Маленький, жилистый, чудаковатый в поведении, Суворов не очень ладил со своим начальством, но придавал первостепенное значение поддержке близких контактов с солдатами. К ужасу дворянских офицеров, он мог внезапно появиться на полковом биваке, поесть из полкового котла, обсудить с солдатами ход прошедшей битвы и порасспросить, довольны ли они питанием, обмундированием и оснащением. Фельдмаршал знал, как, пользуясь религиозными церемониями, перекинуть мостик от офицера к солдатам. Несмотря на приверженность строгой дисциплине (а может быть, именно поэтому), Суворов умел, как редкий командир, вызвать доверие подчинённых.

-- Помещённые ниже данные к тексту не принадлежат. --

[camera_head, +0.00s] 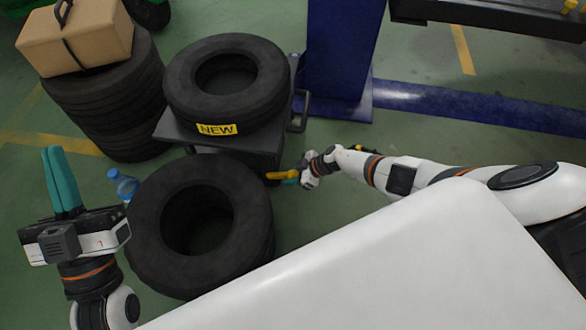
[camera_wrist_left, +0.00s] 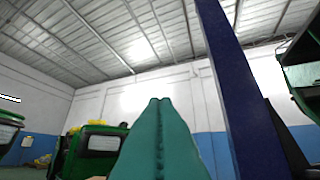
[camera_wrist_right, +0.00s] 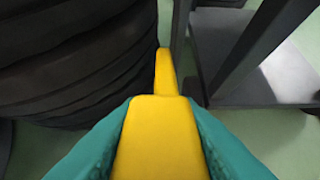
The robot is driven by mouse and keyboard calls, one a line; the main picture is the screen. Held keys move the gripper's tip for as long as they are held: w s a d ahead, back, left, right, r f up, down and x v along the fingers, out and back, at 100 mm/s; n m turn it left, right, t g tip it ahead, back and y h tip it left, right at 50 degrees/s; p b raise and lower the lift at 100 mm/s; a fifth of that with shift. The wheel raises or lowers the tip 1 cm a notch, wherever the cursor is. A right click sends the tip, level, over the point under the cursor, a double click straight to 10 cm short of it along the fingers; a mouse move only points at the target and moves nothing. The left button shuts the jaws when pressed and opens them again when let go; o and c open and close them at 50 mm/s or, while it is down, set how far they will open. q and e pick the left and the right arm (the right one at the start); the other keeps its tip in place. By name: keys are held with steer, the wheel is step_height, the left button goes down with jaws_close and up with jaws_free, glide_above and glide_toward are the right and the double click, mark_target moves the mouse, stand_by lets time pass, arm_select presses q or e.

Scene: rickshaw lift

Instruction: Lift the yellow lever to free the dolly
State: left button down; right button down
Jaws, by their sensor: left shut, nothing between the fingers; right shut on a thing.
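The yellow lever (camera_head: 281,175) sticks out low at the front of the dark dolly (camera_head: 268,140). In the right wrist view the yellow lever (camera_wrist_right: 160,135) runs between the teal fingers, which press on both its sides. My right gripper (camera_head: 296,177) is shut on the lever. A tire with a yellow NEW label (camera_head: 217,129) lies on the dolly. My left gripper (camera_head: 60,180) is at the left, raised, pointing up and away from the dolly. Its teal fingers are together and empty, and they also show in the left wrist view (camera_wrist_left: 160,140).
A large tire (camera_head: 200,225) lies in front of the dolly, close to the lever. A stack of tires (camera_head: 110,105) with a cardboard box (camera_head: 75,37) stands at the left. A blue bottle (camera_head: 123,185) is near my left gripper. A blue post (camera_head: 340,50) stands behind the dolly.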

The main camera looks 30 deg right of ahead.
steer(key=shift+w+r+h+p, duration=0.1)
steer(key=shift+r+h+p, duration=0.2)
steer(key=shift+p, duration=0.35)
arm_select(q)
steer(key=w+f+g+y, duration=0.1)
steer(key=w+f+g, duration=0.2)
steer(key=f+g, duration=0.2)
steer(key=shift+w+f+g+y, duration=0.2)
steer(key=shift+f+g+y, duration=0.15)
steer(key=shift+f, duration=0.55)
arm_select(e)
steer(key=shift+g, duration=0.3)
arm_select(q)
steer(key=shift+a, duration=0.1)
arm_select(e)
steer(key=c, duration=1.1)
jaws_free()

Удачливыми офицерами становились те, которые добивались от солдат осмысленного выполнения приказов начальства. Даже самые жестокие командиры могли добиться верности и преданности своих солдат, хотя социальные различия между ними оставались очень значительными. Важную роль в этом отношении играли религиозные ритуалы, ведь именно в этой сфере встречались и сходились культуры разных сословий: именно в религии и те и другие находили утешение перед началом сражения. Некий наблюдатель после битвы при Цюрихе в 1799 году сообщал, что «не было ни одного смертельно раненного русского, который, прежде чем испустить дух, не поднёс бы к губам висевший на шее образок».